The most important thing, suggested Herron, is being "consistently involved in your community." She described Bluestockings, a volunteer-run, collectively owned bookstore, cafe and radical space, as an "oasis of adjusted priorities." She became a shareholder and volunteer, she explained, after being "floored" by the store's customer service, community atmosphere and the dialogue between customers and staff. She added: "You don't have to pay tuition or buy a book to be part of that conversation."
In addition to community ties and strong customer service, Penzler pointed to proprietary publishing and the selling of signed first editions and rare books as big reasons why he's still in business.

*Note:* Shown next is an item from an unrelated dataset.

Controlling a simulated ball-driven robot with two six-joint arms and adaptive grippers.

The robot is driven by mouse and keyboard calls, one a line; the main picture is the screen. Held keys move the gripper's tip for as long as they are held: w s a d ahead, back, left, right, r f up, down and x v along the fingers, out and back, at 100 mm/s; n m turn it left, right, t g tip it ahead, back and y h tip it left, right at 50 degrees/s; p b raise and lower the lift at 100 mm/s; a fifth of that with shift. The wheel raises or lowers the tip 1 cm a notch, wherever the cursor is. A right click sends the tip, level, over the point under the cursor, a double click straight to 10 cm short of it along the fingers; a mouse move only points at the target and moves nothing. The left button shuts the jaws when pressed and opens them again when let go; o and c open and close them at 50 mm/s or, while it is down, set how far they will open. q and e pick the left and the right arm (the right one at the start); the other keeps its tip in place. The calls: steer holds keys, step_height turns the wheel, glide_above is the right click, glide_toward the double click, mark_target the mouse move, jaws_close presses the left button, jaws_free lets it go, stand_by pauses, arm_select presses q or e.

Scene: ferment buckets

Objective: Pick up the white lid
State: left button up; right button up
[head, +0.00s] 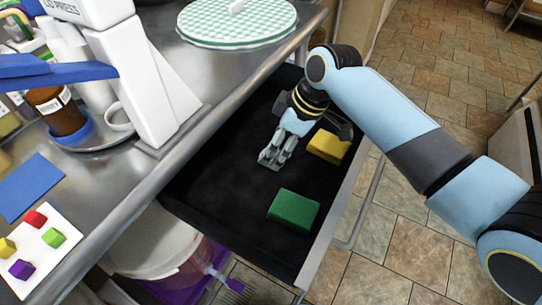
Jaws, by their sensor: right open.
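No plain white lid can be made out for certain in the head view. A round disc with a green-and-white checked top and a pale rim (238,20) lies flat on the metal counter at the top; I cannot tell whether it is a lid. My right gripper (271,161) is open and empty, pointing down over the black inside of the open drawer (215,190). It is left of a yellow block (328,146) and above-left of a green block (293,210) in the picture, apart from both. My left gripper is out of view.
A white press marked "LID PRESS" (140,85) with a blue lever stands on the counter (195,140). Nearby are a brown bottle (57,110) and a white board (52,240) with several coloured cubes. A whitish bucket (155,245) stands below the counter.

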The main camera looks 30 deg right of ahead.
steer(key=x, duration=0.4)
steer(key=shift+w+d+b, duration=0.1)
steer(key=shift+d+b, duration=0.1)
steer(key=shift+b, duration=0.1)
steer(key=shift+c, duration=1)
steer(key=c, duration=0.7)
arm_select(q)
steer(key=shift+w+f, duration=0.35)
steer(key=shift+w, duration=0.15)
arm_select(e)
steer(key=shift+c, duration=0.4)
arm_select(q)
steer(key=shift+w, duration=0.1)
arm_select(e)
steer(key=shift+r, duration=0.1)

"A lot of my customers are collectors," said Penzler, who collects first editions himself. He started a signed first edition book club at his store years ago, which at various points has had more than 1,200 members. The only downside, he joked, is that now "nobody buys anything that isn't signed."
Cutler, whose store also attracts many collectors, said that new titles keep his store afloat. He also sells a great amount of collectible toys, figurines and other memorabilia.
"There is a desperate terror in the minds of collectors that is, oh my God, I'm missing something," said Cutler. And despite having not enough space in his shop already, it behooves him to "have as much as possible."
Later in the discussion, Cutler, Herron and Penzler reported having stronger holiday seasons last year than they've had for some time, and all four said they've seen some evidence of a rising interest in small businesses.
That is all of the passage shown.